Наш разговор о детях слышали другие арестантки. Услышала его и Зинаида Тулуб, невысокая пожилая женщина с изумительными горящими глазами. Тулуб не вмешалась в наш разговор, она просто заговорила вслух. Может быть, сама с собой, может быть, обращаясь ко всем. — И все-таки я — самая несчастная. Я ни в чем не виновата перед нашей родной коммунистической партией. Я не принадлежала к партии, но я остаюсь верна ей. Я — преданный партии советский писатель. Я работала над своей книгой, над большим историческим романом «Людоловы». Десять лет я жила, погруженная в ту эпоху, в свою работу. Моя книга одобрена, она принята к печати. Пусть это так надо, я буду сидеть в тюрьме. Я не ропщу. Я одинока, у других остались дети, я знаю это. Им тяжело, но о детях партия наша позаботится. Их возьмут в детские дома, их воспитают. А у меня, у меня в квартире, из которой меня увели осталось двенадцать кошек, кто о них позаботится. Кто их накормит?
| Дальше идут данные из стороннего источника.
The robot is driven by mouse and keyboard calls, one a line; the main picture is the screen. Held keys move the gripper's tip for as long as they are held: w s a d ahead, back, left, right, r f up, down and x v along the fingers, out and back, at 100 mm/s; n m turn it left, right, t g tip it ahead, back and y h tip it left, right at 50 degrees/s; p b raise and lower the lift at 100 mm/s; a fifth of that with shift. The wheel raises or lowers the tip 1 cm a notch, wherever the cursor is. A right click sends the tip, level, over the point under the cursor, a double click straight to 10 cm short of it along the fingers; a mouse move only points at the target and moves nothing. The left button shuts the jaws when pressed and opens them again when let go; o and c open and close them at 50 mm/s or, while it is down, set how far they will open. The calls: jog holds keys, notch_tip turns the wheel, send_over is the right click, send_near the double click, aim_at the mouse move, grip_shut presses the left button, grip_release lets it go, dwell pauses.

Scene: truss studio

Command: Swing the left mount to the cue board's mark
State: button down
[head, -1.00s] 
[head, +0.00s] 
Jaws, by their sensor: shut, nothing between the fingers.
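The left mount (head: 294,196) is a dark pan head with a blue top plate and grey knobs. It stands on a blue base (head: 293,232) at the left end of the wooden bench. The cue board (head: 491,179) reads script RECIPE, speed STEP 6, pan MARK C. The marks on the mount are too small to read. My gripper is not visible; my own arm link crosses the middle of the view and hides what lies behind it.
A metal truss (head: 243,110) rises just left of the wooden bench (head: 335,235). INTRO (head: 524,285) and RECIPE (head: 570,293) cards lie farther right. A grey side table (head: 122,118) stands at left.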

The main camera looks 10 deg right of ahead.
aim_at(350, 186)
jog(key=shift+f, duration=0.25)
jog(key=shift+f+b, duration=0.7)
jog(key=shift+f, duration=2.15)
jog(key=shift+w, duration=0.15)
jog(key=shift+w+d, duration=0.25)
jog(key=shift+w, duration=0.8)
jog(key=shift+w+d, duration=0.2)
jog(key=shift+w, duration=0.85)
Ответом ей были гневные крики:

— Кошки! Она смеет говорить о кошках! С кем-то из женщин началась истерика. Матери очень остро переживали разлуку с детьми. У большинства дети были еще малые. Писательница сжалась, поникла, непонятая никем. Позже она обратилась ко мне с вопросом.

— Я слышала вы не коммунистка. А кто же вы?

— Я — эсерка.

— Эсерка? Об эсерках я знаю, но ведь это было так давно… А сейчас?

— Я не отказываюсь от партии. Как я думала раньше, так я думаю сейчас.

— Боже мой, — воскликнула она восторженно. — Так вы же ихтиозавр! Не обижайтесь, пожалуйста. Я ничего плохого не думаю о вас. Мне просто удивительно встретиться с ископаемым. С ихтиозавром. Мне очень хотелось бы побеседовать с вами, но не сейчас. После ареста у меня что-то как оборвалось внутри. Неужели и вы не поймете, что я непрерывно думаю о моих маленьких зверьках. Ведь они погибнут, а какое им дело до политики.

Я молчала. Тулуб не производила на меня впечатление ненормальной. Она очень охотно, очень здраво говорила о своей литературной работе, о своих занятиях над архивными материалами. Она прекрасно знала историю Украины. Еще… она говорила о кошках. О политике, о следствии, о тюрьме она не говорила. Нюра-Нэлля

Со мной рядом на нарах лежала молодая простая приятная женщина лет тридцати двух. Открытое доброе деревенское русское лицо. Говор ее тоже был народный. Нюра мне сказала, что она малограмотная и в деле своем никак не разбирается. Срок ей положили — десять лет заключения и пять поражения в правах. Статья КРТД — 588 через 17. Буквы изумляли меня. В приговоре почти у каждой арестантки указывались буквы. Я не сразу сумела расшифровать их. КРД, КРТД, ПШ… и еще, и еще…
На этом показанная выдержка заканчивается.